I'm having difficulty understanding what is 'new' here that we have not been doing for decades. An close array of vias, plated solid with copper under the 'exposed pad' of part above. What are they doing different? Cutting a hole in the PCB and filling it with a copper slug? If so, they might double the thermal capacity over standard design practice. For this to be optimal, the slug would have to be inserted before plating the through-hole vias in order to insure good thermal connections to inner layer planes. I wish this had been better explained in the article. Nothing stands out on the supplier's website either.

 

[Conor Stewart]

What is new here? This is just a heatsink in a different form factor. Normally heat sinks are placed on top of a component, these are just placed under them. Like has already been mentioned thermal pads already exist for this purpose, yes these might be better but for most uses they probably aren't that much better.

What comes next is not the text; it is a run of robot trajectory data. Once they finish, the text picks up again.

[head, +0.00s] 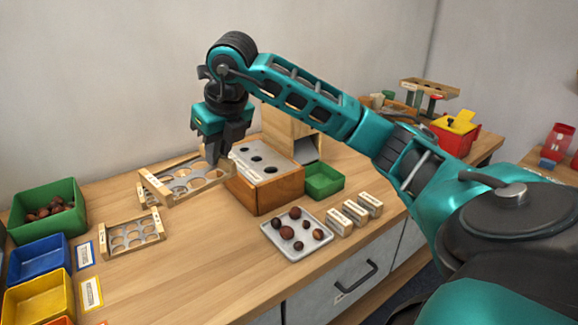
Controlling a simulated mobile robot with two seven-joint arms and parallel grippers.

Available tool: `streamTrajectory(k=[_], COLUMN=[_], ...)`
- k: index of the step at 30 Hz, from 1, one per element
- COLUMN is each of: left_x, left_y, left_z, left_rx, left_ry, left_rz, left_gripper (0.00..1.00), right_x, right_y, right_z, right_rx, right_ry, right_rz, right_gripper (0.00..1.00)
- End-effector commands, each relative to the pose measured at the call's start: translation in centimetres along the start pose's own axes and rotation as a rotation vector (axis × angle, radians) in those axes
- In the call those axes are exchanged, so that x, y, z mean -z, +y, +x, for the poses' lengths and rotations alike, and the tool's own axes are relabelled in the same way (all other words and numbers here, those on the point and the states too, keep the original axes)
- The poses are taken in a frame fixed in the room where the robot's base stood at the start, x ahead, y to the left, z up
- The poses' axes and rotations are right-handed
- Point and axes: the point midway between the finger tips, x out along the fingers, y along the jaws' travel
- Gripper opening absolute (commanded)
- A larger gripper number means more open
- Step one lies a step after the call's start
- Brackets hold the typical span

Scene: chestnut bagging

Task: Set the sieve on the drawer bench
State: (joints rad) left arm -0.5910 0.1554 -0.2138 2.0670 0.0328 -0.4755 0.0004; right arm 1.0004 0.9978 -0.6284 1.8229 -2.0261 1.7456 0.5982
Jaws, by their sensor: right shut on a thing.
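The sieve (187,182), a wooden frame around a grey plate with large round holes, is in the middle left of the head view. My right gripper (215,158) points down and is shut on the sieve's right part. The fingers hide some of its edge. Whether its underside touches the bench is unclear. The drawer bench (190,270) has a wooden top and grey drawer fronts. A second, smaller-looking holed sieve (132,234) lies on it, to the front left of the held one. My left gripper is not in view.
A wooden box (277,192) with a holed grey top stands just right of the held sieve. A tray (272,232) of chestnuts, labelled blocks (355,212) and a green bin (324,180) lie further right. Coloured bins (40,257) line the left. The front middle is clear.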

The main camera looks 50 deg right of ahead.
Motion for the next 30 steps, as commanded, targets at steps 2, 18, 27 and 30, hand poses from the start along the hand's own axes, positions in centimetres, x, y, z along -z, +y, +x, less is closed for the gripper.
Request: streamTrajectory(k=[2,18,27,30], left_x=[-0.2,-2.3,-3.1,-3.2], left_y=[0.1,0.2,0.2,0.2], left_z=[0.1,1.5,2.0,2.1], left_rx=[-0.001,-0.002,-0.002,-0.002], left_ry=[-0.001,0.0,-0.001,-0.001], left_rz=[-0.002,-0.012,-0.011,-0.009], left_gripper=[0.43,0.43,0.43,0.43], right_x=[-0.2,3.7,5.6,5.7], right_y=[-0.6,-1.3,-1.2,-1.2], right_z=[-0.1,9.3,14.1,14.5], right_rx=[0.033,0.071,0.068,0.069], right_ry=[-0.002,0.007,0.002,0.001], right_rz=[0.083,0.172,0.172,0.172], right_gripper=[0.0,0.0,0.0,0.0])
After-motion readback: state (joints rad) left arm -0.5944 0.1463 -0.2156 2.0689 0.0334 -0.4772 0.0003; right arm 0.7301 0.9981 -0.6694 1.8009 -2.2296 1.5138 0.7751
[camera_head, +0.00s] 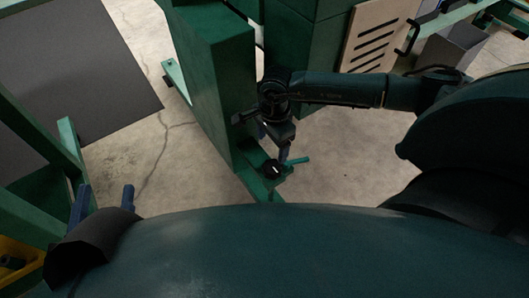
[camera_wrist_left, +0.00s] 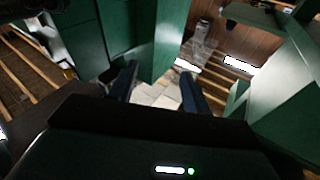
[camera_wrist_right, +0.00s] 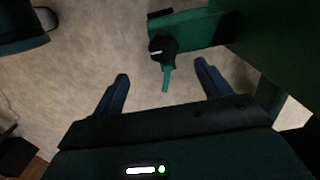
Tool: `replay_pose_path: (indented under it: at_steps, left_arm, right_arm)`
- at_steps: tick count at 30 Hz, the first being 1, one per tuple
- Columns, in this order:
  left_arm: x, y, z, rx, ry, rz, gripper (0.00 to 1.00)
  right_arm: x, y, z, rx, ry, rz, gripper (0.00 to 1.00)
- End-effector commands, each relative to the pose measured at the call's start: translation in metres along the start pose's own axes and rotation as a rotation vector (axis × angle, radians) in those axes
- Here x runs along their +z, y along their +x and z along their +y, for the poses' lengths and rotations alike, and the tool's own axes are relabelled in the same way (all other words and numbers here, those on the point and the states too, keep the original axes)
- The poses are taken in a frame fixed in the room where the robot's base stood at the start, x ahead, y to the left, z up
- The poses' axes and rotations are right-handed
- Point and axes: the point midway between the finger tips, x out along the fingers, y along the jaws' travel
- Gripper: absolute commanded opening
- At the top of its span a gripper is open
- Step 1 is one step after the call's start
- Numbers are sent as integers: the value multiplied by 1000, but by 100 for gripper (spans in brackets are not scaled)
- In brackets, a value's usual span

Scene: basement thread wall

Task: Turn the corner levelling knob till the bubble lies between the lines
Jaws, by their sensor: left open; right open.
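The levelling knob (camera_head: 270,170) is a dark round knob with a white mark on top, at the green foot plate of the machine. In the right wrist view the knob (camera_wrist_right: 160,48) sits on a green bracket, with a teal arm (camera_wrist_right: 166,78) pointing out between my fingers. My right gripper (camera_head: 285,154) is close by the knob. My left gripper (camera_head: 105,190) is open and empty, far left. I cannot make out any bubble or lines.
A tall green column (camera_head: 215,80) rises beside the foot plate. Green beams (camera_head: 40,140) stand at the left, by a dark grey panel (camera_head: 70,65). A slotted board (camera_head: 380,35) is at the back right. Bare cracked concrete (camera_head: 140,165) lies between.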

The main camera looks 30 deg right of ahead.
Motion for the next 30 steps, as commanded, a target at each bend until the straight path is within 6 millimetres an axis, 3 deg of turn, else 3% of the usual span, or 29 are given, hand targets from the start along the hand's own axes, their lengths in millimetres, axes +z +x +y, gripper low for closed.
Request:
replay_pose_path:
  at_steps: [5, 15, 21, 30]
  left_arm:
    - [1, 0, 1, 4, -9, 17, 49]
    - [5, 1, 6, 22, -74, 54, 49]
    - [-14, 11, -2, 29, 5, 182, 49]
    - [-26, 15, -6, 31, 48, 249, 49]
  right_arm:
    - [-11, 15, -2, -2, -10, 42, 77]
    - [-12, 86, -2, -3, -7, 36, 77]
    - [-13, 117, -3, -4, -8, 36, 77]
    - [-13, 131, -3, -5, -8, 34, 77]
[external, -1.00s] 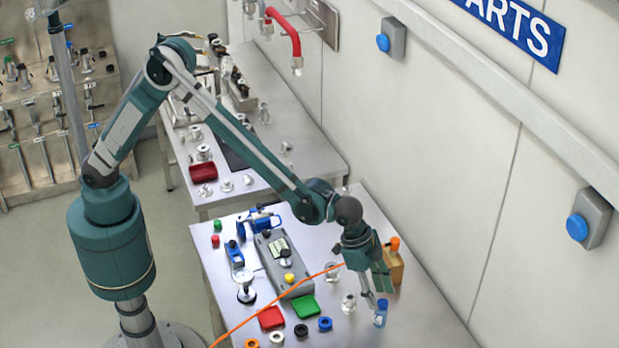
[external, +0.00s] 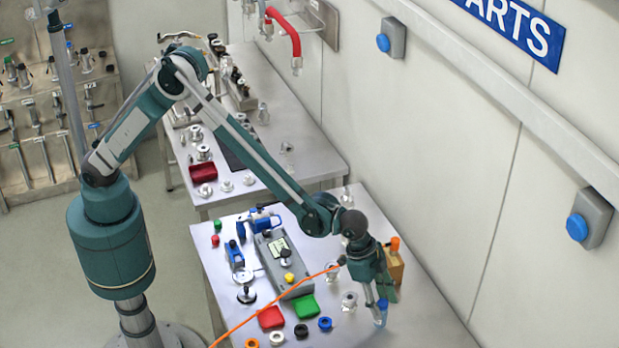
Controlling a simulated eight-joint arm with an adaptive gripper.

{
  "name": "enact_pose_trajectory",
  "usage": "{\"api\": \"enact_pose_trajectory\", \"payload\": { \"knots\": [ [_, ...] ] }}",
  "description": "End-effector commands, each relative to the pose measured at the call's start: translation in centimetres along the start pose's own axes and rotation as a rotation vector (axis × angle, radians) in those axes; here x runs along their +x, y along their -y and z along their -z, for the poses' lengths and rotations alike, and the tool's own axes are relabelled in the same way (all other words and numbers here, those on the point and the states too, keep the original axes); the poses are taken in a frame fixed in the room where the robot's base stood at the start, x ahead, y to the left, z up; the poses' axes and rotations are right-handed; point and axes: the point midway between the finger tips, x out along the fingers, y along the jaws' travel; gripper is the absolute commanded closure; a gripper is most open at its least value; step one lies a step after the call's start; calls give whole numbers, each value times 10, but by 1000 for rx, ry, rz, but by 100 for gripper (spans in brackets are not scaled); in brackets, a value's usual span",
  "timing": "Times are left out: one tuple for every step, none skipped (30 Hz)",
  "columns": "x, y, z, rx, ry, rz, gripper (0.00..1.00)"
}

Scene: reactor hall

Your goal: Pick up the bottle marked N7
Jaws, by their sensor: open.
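The fingers are open and partly hide the bottle. I cannot tell whether they touch it.
A wooden block with an orange-topped item (external: 395,262) stands close behind my gripper. A clear glass piece (external: 349,301) stands just left. An orange cable (external: 270,305) crosses the table. A green pad (external: 306,305) and a red pad (external: 271,317) lie left. The table's right front is clear.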

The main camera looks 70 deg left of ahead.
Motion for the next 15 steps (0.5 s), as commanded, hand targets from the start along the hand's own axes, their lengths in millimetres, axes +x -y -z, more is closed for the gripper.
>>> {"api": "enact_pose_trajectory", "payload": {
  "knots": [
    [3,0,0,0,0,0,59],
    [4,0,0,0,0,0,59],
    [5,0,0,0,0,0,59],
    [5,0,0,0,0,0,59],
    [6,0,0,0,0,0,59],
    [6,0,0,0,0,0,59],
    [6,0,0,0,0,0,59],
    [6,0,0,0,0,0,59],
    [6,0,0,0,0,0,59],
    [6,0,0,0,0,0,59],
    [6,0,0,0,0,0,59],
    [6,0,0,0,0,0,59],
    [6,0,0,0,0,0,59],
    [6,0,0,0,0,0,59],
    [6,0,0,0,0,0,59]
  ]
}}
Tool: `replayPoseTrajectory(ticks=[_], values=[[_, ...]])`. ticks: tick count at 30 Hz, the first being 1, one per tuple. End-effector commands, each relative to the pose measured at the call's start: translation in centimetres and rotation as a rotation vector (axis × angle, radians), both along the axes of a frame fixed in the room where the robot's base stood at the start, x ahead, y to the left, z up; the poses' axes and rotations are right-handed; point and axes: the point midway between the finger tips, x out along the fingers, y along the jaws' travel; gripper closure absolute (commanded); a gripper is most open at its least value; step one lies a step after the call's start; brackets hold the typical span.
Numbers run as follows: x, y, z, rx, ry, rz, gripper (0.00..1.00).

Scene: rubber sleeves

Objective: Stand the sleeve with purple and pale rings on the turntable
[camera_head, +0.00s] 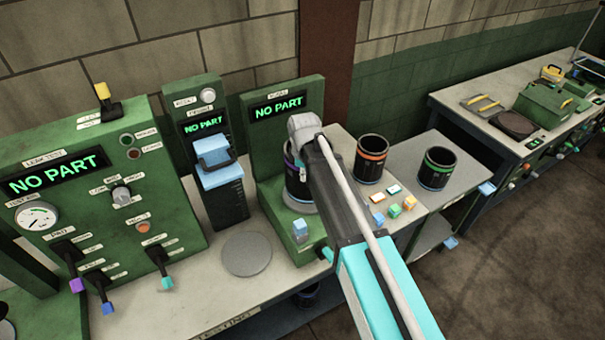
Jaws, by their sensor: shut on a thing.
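A black sleeve (293,185) with a purple ring near its top stands upright at the green station on the right, partly hidden behind my arm. A pale band shows low on it. My gripper (301,162) is at the sleeve's upper part and shut on it; the fingers are mostly hidden by my wrist and forearm. A round grey plate (298,207), seemingly the turntable, shows directly below the sleeve. I cannot tell whether the sleeve's bottom touches it. The station's screen (278,107) reads NO PART.
A sleeve with an orange ring (371,160) and one with a green ring (437,169) stand to the right. A bare grey disc (247,254) is on the bench front. Levered green panels (100,190) stand left.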

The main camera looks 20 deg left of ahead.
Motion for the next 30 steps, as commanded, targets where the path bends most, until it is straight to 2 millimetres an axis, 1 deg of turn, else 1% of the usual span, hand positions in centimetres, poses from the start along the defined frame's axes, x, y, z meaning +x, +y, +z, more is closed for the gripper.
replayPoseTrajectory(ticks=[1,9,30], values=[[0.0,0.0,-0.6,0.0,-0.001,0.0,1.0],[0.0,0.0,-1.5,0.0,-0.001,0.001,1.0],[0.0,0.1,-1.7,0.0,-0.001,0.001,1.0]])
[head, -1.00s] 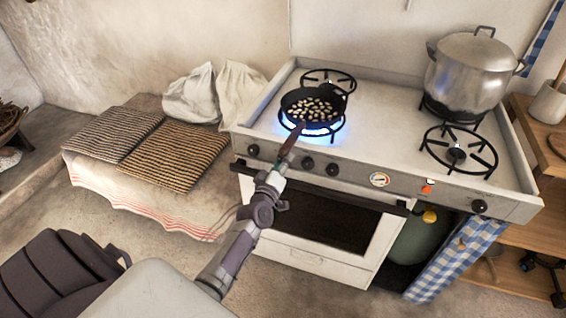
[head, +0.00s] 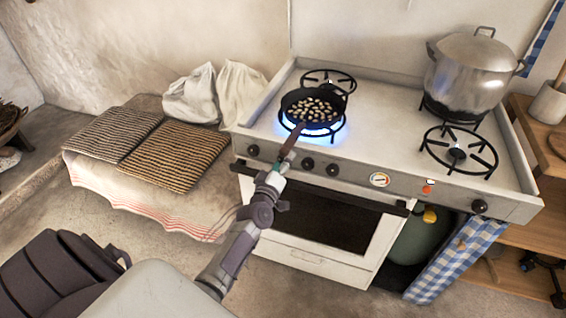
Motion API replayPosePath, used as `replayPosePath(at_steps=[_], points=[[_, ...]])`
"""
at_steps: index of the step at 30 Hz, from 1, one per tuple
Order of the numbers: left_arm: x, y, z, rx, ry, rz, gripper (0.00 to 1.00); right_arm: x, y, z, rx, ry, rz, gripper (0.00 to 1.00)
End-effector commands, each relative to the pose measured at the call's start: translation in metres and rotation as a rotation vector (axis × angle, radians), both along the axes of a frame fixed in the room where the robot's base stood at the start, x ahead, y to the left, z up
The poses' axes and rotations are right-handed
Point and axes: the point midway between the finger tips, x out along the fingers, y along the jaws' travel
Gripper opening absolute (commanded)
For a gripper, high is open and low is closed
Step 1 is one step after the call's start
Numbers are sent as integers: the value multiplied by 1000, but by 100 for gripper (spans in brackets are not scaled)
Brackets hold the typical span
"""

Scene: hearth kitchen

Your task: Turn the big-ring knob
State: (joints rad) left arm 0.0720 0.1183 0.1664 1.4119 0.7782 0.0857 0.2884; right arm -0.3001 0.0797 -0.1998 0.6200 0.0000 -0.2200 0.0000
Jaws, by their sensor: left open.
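The white stove's front panel carries several black knobs: a far-left knob (head: 253,150), two knobs side by side (head: 308,163) and (head: 332,169), and a far-right knob (head: 480,206). I cannot tell which one is the big-ring knob. My left gripper (head: 279,169) is open in front of the panel, between the far-left knob and the paired knobs. It overlaps the lower end of the pan's handle (head: 291,143) in the picture; I cannot tell whether they touch. My right gripper is not in view.
A black pan (head: 311,106) with pale pieces sits over a blue flame at front left. A lidded steel pot (head: 466,75) stands at back right. A gauge (head: 379,180) and a red button (head: 428,188) are on the panel. The oven door (head: 318,222) is shut.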

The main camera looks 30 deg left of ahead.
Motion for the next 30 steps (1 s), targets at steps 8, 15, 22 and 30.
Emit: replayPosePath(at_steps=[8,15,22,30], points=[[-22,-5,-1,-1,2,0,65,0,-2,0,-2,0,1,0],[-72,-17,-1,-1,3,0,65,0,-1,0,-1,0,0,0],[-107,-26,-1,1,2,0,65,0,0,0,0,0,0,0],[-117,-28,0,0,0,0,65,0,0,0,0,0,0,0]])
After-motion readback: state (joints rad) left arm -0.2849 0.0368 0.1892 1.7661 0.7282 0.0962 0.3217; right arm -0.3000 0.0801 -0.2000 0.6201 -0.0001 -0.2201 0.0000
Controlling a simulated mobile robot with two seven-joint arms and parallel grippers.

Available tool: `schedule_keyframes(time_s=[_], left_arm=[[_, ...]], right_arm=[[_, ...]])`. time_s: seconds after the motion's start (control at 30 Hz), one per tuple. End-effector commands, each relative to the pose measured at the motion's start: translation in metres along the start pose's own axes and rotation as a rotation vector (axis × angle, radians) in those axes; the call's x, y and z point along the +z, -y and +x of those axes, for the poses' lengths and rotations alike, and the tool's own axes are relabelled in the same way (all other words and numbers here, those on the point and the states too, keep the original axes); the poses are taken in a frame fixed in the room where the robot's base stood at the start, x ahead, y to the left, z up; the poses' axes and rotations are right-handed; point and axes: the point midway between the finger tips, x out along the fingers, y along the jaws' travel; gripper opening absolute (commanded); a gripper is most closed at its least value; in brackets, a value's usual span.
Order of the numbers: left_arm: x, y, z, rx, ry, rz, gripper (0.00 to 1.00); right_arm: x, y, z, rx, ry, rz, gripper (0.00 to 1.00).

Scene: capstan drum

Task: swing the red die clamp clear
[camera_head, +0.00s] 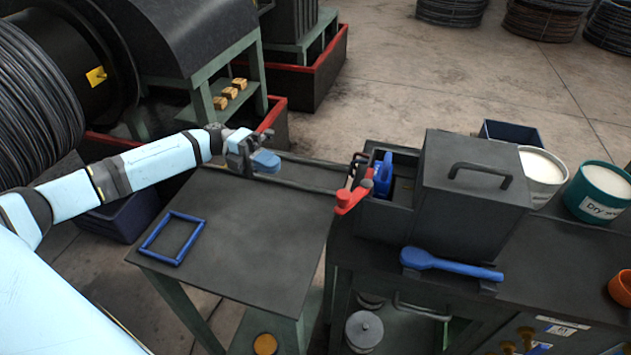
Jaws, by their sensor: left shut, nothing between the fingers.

Radiative cooling depends on surface area and your limiting factor in cooling will likely be how much you can radiate, not conducting the heat to the radiative surface, so an exposed copper pour on the PCB connected to the thermal pad under the component with vias would likely be as good in a lot of circumstances.

 

[Johnpombrio]

Reminds me of seeing a PCB used for military aircraft. It had a large sheet of metal over the board to create a Faraday cage around the card to prevent EMP damage. Trying to probe the board to see if it worked properly was a nightmare.

 

[t3t4]

Copper is a thermal conductor.... Noooooo 😮!
Motherboards have been doing this for a long time now. Making it a sheet or a coin is simply a variation of the same thing, but hardly something new.